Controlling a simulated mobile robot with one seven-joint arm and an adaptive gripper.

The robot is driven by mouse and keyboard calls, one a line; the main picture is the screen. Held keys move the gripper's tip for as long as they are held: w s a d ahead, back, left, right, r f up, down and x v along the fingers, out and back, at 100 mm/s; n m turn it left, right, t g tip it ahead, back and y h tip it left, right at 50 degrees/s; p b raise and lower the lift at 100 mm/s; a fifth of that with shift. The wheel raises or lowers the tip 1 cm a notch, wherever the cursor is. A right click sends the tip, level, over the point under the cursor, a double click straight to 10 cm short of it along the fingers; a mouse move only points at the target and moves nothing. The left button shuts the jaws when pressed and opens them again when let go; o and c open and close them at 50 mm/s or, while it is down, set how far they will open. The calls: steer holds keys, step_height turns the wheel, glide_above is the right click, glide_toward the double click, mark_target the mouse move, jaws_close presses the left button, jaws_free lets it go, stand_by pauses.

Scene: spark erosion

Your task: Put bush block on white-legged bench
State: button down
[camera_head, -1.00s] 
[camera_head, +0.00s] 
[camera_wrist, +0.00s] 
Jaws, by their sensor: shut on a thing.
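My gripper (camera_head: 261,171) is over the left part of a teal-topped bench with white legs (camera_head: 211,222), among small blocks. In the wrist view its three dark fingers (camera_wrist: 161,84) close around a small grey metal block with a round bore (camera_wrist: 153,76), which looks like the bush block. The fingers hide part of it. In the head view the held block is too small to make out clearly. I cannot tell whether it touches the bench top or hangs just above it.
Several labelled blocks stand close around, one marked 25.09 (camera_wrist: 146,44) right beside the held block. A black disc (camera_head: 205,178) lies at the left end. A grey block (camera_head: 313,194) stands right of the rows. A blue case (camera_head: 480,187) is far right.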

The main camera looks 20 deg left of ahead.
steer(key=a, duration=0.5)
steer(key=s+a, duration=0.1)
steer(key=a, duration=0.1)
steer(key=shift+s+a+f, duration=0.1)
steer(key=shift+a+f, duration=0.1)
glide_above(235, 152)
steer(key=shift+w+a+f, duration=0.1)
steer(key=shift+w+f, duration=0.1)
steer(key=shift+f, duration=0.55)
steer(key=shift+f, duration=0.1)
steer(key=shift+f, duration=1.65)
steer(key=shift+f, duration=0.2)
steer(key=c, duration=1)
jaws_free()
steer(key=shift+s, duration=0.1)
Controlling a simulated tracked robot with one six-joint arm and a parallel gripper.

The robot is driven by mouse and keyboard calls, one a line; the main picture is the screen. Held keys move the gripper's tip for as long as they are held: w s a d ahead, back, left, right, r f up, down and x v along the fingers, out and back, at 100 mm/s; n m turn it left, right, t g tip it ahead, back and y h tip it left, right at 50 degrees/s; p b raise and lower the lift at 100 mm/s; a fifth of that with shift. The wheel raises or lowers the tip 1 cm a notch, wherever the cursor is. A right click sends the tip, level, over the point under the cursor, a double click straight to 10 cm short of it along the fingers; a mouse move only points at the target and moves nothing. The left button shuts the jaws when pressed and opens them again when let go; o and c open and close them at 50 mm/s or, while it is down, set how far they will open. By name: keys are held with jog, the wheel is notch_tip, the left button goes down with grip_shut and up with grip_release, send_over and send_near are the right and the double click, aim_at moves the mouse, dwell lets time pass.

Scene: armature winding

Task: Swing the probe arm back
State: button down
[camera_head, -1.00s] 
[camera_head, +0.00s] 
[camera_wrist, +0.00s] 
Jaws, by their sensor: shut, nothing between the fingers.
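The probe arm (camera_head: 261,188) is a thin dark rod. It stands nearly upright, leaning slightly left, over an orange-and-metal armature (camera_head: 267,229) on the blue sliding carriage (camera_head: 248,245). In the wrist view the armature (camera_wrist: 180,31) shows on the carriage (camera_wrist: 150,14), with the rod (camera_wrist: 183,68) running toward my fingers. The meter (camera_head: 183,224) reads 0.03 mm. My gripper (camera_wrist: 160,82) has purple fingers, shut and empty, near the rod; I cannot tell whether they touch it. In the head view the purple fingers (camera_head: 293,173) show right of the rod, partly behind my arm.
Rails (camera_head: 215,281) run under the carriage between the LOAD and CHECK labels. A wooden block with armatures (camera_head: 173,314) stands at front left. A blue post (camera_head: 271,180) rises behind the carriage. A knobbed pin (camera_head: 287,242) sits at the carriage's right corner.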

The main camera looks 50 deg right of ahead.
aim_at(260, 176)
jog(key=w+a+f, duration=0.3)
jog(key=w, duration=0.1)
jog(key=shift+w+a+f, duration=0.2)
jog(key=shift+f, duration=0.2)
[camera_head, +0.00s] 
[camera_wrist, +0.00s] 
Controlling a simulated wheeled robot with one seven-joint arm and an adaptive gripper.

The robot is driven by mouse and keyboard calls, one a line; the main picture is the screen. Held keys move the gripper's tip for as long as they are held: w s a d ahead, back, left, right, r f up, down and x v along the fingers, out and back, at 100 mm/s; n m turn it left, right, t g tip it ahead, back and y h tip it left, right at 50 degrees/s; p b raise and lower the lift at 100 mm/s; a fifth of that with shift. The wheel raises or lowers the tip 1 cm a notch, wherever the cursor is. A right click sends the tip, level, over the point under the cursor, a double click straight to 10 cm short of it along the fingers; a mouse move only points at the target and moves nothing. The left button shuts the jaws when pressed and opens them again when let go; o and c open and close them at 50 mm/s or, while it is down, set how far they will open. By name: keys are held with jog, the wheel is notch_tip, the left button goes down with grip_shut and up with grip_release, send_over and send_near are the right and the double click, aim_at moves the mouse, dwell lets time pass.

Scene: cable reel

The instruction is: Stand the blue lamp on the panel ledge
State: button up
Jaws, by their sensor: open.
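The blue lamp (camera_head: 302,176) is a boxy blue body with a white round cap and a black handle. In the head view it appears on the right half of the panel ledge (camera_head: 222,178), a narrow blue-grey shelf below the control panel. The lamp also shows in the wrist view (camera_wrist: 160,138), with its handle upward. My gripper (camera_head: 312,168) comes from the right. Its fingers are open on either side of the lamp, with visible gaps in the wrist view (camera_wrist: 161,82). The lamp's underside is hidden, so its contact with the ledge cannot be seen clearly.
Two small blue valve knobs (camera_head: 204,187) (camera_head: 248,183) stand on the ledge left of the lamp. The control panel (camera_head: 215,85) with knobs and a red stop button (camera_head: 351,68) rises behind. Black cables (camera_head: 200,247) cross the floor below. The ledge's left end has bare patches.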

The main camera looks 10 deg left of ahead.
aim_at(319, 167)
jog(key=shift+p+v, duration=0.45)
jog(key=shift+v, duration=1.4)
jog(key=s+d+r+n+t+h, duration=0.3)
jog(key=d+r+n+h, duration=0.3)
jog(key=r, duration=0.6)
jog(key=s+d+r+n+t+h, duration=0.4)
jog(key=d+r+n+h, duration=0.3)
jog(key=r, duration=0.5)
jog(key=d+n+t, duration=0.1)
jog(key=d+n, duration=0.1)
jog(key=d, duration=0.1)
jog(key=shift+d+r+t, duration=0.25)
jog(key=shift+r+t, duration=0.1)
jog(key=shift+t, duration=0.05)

○ ○ ○

| PROBLEM TO SOLVE |
Which lines hold the word "simulated"? Copy all of them.

| RESULT BELOW |
Controlling a simulated mobile robot with one seven-joint arm and an adaptive gripper.
Controlling a simulated tracked robot with one six-joint arm and a parallel gripper.
Controlling a simulated wheeled robot with one seven-joint arm and an adaptive gripper.

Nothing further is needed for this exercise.